ELOGIO DE LAS MANOS

De las manos no se ha hecho elogio suficiente, que yo sepa. Soy de los que las juntan a menudo, recogen y entrelazan para darse calor y compañía. Las manos (se) unen. Son afables por naturaleza. Solo una mente alicorta ha podido reducirlas a instrumento de trabajo: a cosa, al fin y al cabo.

Los fariseos y escribas se reunieron una vez -nos cuenta el evangelio- y, viendo a algunos discípulos de Jesús que comían sin haberse lavado las manos según la tradición de sus mayores, le preguntaron al Maestro: «¿por qué tus discípulos comen con las manos comunes?». Manos comunes, manos que unen a las personas con las cosas y a las personas entre sí, no eran puras para los fariseos y escribas. No eran dignas de unir al ser humano con la divinidad, al siervo con su Señor.

Pero, ¿cómo es posible? ¿Cómo no va a unirnos a Dios lo que nos une a las cosas que cogemos para hacer con ellas algo humano y a las personas que tocamos para darles nuestra fuerza o nuestro amor, si es necesario? La respuesta, a la letra. Aquellos fariseos y escribas, que se aferraban a la tradición de sus mayores lavándose las manos antes de comer, «habían soltado el mandamiento de Dios», según el evangelio. No sabían tocar. Para tocar hay que soltar. Ellos habían reducido las manos a instrumento -a mera cosa- y con ellas se aferraban a la tradición de sus mayores.

De hecho, el evangelio nos recuerda que no solo se lavaban las manos antes de comer. También lavaban vasos, jarros y bandejas. En todo ello aferrados a la tradición de sus antepasados. Vivir aferrados a algo, lo que sea, cosifica aquello a lo que nos aferramos. Las cosas no tienen vida propia. Las cosas no se pueden tocar. Tocarlas es soltarlas, humanizarlas, amarlas de algún modo.

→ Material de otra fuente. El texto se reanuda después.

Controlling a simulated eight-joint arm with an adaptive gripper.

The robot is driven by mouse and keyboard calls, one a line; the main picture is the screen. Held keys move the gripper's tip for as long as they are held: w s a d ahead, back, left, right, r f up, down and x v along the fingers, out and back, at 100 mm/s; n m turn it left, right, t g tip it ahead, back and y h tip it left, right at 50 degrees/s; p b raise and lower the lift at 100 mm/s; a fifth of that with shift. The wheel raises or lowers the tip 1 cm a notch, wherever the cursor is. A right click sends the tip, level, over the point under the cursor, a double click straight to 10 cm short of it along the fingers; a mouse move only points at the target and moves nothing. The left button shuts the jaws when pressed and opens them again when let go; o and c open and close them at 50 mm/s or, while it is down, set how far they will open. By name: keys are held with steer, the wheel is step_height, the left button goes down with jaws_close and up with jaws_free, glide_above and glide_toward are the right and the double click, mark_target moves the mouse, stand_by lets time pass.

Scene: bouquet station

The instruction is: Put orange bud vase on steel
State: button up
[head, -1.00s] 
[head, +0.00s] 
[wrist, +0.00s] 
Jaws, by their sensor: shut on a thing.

Los fariseos habían soltado el mandamiento de Dios porque todo el que se aferra a algo suelta lo demás sin darse cuenta. Aquellos hombres «adoraban a Dios con los labios pero su corazón estaba lejos de Él». La hipocresía de los fariseos era, como pueda serlo la de todo hombre en cualquier época, inconsciente, insensible como el tacto que se ha perdido para el trato con lo otro. Piedad vacía, sin tacto, incapaz de reconocer ni la profundidad de la piel ni la vida propia de las cosas.